[SciPy-User] faster nonzero indices

Wed Oct 21 03:55:22 EDT 2009

A Wednesday 21 October 2009 06:02:53 Felix Schlesinger escrigué:
> Is there a faster way to do:
>
> foo = scipy.nonzero(bar > 1)[0]
>
> where bar is a 1d ndarray of type 'int32'
> i.e. to get all indices of an array for which a condition is true.
>
> Since in this case the arrays are quite large and the condition is only
> true for few items creating a long boolean array and then passing over it
> again to find non zero entries seems inefficient.

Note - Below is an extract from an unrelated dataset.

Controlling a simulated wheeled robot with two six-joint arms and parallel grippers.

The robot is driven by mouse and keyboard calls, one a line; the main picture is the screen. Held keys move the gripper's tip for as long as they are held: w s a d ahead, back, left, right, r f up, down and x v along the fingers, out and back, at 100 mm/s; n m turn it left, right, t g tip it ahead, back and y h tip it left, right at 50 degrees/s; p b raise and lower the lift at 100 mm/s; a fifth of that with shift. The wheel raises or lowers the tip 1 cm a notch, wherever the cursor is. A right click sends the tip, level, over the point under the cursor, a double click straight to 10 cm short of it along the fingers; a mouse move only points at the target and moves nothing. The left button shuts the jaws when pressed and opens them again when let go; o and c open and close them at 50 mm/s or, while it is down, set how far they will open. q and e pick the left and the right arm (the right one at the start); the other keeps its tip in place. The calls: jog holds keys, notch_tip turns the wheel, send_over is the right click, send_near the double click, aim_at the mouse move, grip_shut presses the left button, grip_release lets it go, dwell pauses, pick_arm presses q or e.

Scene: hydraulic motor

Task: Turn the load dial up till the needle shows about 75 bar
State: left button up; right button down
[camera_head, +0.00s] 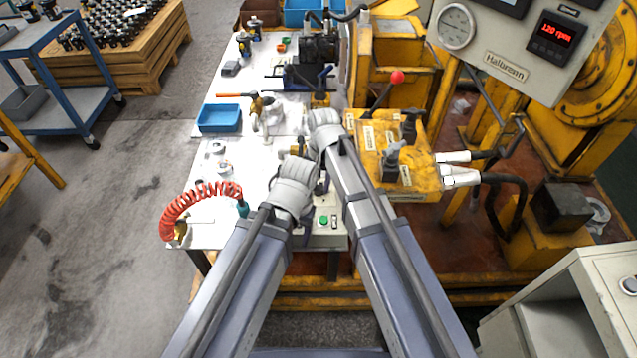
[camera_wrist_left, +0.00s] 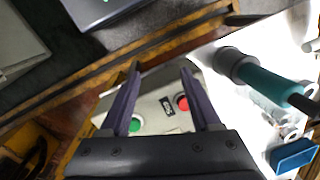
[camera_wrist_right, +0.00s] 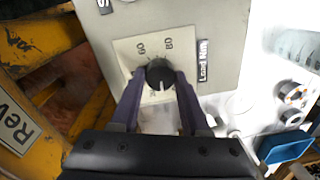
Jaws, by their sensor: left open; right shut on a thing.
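The load dial (camera_wrist_right: 160,72) is a black round knob on a pale panel with a printed scale, beside a label (camera_wrist_right: 203,61) reading "Load Nm". My right gripper (camera_wrist_right: 160,77) is shut on it, one finger on each side. My left gripper (camera_wrist_left: 161,68) is open and empty above a panel with a green button (camera_wrist_left: 135,125) and a red button (camera_wrist_left: 182,102). A round white gauge (camera_head: 456,26) sits on the grey panel at the upper right. Its needle is too small to read. My wrists hide the dial in the head view.
A red display (camera_head: 556,35) beside the gauge reads about 120 rpm. A yellow valve block (camera_head: 375,165) with a red-knobbed lever (camera_head: 397,77) stands right of my right wrist. A blue tray (camera_head: 220,118) and a red coiled hose (camera_head: 190,200) are on the white bench.

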If the number of elements that evaluates the condition to true is effectively 
small, and you can afford to have a precomputed array with indexes in memory 
(typically, an `arange()`) you can try with numexpr [1]:

In [1]: import numpy as np

In [2]: import numexpr as ne

In [3]: bar = np.random.randint(0,1e6,1e6).astype('int32')

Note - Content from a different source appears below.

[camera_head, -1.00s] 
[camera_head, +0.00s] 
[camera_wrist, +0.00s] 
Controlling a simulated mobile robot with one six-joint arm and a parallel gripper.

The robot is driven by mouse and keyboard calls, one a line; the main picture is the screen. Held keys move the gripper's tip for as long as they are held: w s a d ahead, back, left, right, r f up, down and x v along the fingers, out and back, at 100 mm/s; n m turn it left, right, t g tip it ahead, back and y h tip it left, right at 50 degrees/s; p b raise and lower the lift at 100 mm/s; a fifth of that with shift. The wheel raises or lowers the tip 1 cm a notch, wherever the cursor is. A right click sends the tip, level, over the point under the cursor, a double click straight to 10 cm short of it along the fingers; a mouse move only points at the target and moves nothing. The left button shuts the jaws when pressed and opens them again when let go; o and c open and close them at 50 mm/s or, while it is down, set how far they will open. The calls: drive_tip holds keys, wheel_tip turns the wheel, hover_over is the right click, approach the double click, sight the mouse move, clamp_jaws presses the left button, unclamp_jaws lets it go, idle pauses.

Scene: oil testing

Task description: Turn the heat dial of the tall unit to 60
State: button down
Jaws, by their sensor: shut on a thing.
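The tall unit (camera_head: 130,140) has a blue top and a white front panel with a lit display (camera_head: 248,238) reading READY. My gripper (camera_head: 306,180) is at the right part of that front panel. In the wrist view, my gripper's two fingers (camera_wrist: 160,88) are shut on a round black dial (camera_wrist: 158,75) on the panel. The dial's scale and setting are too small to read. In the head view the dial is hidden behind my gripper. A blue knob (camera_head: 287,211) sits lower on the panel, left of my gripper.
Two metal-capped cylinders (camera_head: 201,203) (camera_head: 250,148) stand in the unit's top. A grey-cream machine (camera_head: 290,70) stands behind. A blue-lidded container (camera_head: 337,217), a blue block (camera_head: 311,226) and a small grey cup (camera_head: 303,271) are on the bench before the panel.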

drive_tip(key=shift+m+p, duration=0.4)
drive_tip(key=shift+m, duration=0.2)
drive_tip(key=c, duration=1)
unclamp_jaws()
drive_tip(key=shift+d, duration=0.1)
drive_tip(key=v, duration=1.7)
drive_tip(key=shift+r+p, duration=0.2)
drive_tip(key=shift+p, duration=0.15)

In [4]: timeit np.where(bar > 999000)[0]
100 loops, best of 3: 12.1 ms per loop

In [5]: idx = np.arange(len(bar))

In [6]: timeit idx[ne.evaluate('where(bar > 999000, 1, 0)').astype('bool')]
100 loops, best of 3: 7.68 ms per loop

which is more than 1.5x times faster than the numpy counterpart.

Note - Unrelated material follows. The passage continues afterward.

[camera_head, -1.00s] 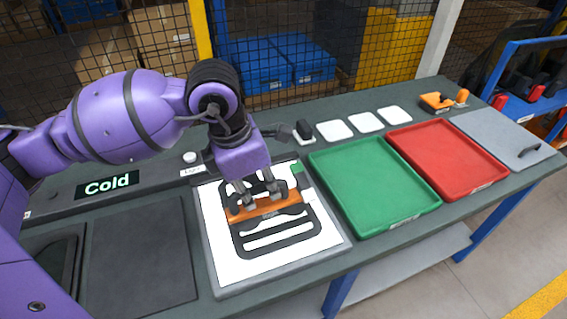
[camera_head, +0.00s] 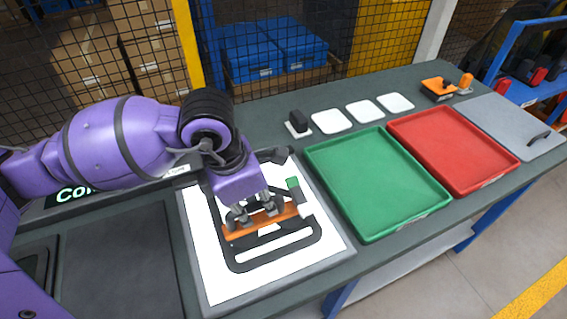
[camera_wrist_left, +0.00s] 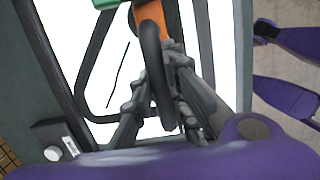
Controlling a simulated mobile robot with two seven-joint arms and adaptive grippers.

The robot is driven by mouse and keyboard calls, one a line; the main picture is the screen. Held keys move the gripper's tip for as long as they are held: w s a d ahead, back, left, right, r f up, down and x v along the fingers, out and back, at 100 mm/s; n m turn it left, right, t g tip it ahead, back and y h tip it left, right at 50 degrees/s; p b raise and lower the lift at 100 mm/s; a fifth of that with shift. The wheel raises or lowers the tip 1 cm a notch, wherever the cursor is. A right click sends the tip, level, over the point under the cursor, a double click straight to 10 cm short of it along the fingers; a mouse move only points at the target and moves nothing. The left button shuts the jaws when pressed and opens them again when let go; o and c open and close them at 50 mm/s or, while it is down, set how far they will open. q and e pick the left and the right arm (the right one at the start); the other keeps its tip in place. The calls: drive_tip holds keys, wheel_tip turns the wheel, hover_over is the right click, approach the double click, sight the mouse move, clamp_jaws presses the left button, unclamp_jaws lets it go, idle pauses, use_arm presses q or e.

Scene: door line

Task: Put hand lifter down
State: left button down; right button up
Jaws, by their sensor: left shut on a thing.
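The hand lifter is an orange bar (camera_head: 285,217) with a dark handle, over a black frame-shaped part (camera_head: 275,258) on the white panel (camera_head: 215,285). My left gripper (camera_head: 254,212) comes down on it from above and is shut on its handle. In the left wrist view, the fingers (camera_wrist_left: 165,85) close around the dark curved handle, and the orange bar (camera_wrist_left: 172,32) shows beyond them. I cannot tell whether the lifter touches the frame. A green piece (camera_head: 293,183) sits by the bar's right end. My right gripper is not in view.
A green tray (camera_head: 375,185) and a red tray (camera_head: 455,150) stand to the right, both empty. An orange tool (camera_head: 437,88) and a grey plate (camera_head: 515,130) are farther right. A dark plate (camera_head: 115,260) is left.

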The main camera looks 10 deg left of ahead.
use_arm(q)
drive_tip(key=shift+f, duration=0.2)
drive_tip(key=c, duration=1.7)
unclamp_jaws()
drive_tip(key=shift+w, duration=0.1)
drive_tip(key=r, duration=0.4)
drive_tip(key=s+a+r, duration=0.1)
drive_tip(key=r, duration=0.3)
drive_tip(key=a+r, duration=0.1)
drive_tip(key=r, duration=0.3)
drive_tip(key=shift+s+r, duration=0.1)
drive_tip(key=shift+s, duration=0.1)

Even if you have to compute idx each time, the above approach is faster than 
numpy:

In [7]: timeit np.arange(len(bar))[ne.evaluate('where(bar > 999000, 1, 
0)').astype('bool')]
100 loops, best of 3: 11 ms per loop

although in that case, just by a meager 10%.

[1] http://code.google.com/p/numexpr/

-- 
Francesc Alted